The great advantage of the A9 is that it gets you to the heart of the Highlands with ease. The great disadvantage is that it does the same for everyone else. Running eerily alongside was the old A9 bordered only by barbed wire fences and the occasional gate. Single track and without this huge band of alloy crash barrier. I glanced occasionally half expecting to see an old boy making his way on a Triumph Terrier.
Inverness, the Dornoch Firth, distilleries and the coast road. The petrol stations thinning out now, always a concern on a bike with a small tank and a big engine. Still no reason not to take advantage of a winding open road under.......wait for it, sunshine ! More sunshine than Surrey !
I ease up to ask three road workers where the nearest petrol station is. It turns out that they've read about me in the local rag. In pursuit of the elusive petrol station I ease off the throttle as the road goes on and on. Finally I fill her up and in the forecourt are the roadworkers waiting to make a generous donation ( thanks guys ).

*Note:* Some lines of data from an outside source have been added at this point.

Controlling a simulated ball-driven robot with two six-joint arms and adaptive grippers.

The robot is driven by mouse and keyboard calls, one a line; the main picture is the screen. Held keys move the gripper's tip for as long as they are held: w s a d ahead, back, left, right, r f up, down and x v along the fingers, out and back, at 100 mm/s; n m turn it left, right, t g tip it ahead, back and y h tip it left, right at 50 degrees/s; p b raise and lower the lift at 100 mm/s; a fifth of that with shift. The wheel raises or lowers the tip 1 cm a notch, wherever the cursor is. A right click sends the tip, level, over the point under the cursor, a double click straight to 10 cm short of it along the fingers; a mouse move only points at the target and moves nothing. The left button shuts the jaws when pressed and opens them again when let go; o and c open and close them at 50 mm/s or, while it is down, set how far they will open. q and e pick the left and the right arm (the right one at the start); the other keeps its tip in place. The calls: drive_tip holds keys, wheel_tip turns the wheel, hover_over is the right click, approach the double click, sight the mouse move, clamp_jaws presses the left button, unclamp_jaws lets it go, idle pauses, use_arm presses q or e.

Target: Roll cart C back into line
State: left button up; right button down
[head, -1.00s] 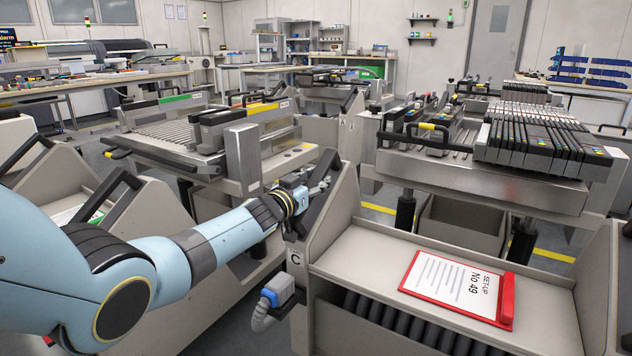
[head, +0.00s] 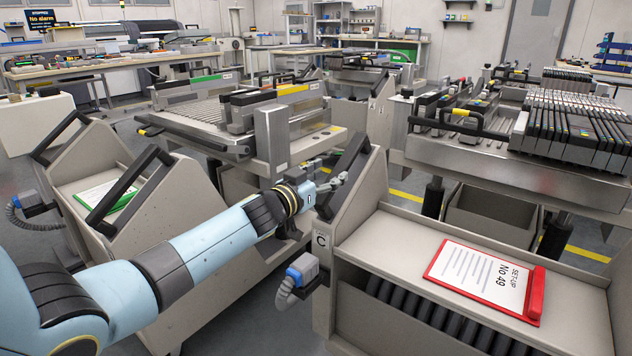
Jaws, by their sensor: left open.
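Cart C (head: 352,218) is a beige trolley at the right front, with a black letter C on its front edge. A red clipboard (head: 487,278) marked "SET-UP No 49" lies on its shelf. The black handle (head: 343,176) of cart C slopes along the top of its left side panel. My left gripper (head: 330,184) is open at this handle; its fingers are small and partly hidden, and I cannot tell whether they touch it. A grey plug with a blue part (head: 302,270) hangs on the cart's front edge. My right gripper is not in view.
Another beige cart with a green clipboard (head: 107,197) stands at left, its black handle (head: 125,187) near my left arm. Feeder tables (head: 240,120) stand behind. A grey bin (head: 490,215) and yellow floor line (head: 574,250) lie behind cart C.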

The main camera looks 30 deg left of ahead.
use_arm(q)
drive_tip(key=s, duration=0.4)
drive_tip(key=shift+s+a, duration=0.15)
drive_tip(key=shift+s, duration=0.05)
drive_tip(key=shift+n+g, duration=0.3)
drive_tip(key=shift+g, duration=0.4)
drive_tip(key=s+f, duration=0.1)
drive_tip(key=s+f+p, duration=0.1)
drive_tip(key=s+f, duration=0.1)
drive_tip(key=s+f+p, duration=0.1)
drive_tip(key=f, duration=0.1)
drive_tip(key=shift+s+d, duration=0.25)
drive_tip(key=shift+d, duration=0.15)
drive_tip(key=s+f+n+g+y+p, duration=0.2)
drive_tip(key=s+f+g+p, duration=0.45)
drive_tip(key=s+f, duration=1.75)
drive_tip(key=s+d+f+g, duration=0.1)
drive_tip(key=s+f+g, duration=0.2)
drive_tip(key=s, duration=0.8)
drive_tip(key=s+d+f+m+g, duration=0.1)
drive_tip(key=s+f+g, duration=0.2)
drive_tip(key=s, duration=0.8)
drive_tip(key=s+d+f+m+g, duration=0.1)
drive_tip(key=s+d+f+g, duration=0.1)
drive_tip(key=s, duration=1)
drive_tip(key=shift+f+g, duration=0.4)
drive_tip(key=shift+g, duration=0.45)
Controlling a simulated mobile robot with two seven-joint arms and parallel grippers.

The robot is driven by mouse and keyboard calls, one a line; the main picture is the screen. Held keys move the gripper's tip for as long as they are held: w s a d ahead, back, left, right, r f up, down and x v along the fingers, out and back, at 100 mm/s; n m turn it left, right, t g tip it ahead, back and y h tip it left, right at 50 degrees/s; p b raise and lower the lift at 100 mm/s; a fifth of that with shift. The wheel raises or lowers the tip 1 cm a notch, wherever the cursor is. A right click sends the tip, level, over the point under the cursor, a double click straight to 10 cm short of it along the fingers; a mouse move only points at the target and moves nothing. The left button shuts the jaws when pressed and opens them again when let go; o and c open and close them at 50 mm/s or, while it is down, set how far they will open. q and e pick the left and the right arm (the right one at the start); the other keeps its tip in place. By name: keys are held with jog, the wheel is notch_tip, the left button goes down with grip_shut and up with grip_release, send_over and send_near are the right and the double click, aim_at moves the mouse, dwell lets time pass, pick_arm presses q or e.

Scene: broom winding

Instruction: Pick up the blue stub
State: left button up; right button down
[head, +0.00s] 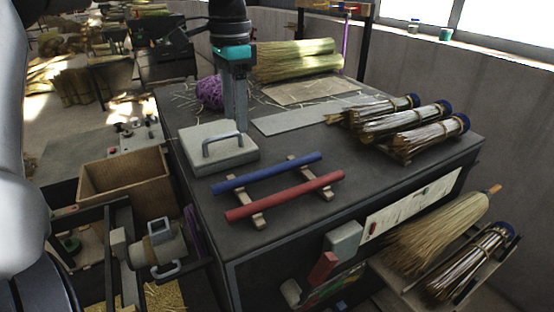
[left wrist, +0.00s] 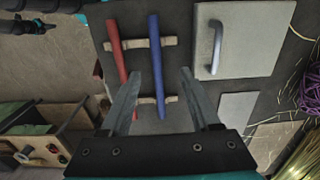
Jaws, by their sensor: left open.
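The blue stub (head: 266,173) is a long thin blue rod. It lies beside the red stub (head: 284,196), across two small wooden supports (head: 314,176) on the dark workbench. In the left wrist view the blue stub (left wrist: 156,62) appears between the two fingers, with the red stub (left wrist: 116,45) to its left. My left gripper (head: 239,128) points down, above the bench near the lidded grey block. It also shows in the left wrist view (left wrist: 162,72), open and empty. My right gripper is not in view.
A grey block with a metal handle (head: 218,153) sits just behind the stubs. Tied straw bundles (head: 400,125) lie at the right of the bench, with loose straw (head: 295,62) and purple twine (head: 209,92) at the back. Bare bench top (head: 375,172) lies right of the stubs.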

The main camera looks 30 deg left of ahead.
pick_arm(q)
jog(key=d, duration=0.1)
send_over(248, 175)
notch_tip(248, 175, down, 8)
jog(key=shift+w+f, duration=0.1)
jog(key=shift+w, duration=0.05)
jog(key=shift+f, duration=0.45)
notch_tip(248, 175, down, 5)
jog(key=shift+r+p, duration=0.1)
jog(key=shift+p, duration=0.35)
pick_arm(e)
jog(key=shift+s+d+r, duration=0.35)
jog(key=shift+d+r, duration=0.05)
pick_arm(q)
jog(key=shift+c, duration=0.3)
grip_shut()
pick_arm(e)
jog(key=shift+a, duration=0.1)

Finally I get to John O Groats where the wind is up and the sky grey. The sea is choppy due to the currents between the mainland and the Island Of Storma. I've got an old photograph of Edward Turner outside the John O Groats hotel which I've looked at many times over the last 12 months. Now I park my bike in exactly the same spot and have my photograph taken. I wondered if at this point I might see the reflection of an approving Turner briefly peering out of the window. Nothing supernatural or indicative of the meaning of life ever happens to me. I feel deprived. Anyway, the windows were whitewashed.
Don't take any notice of the weather reports, this was some ride. And the meaning of life ? For the time being, riding a British motorbike the length of Britain will do me.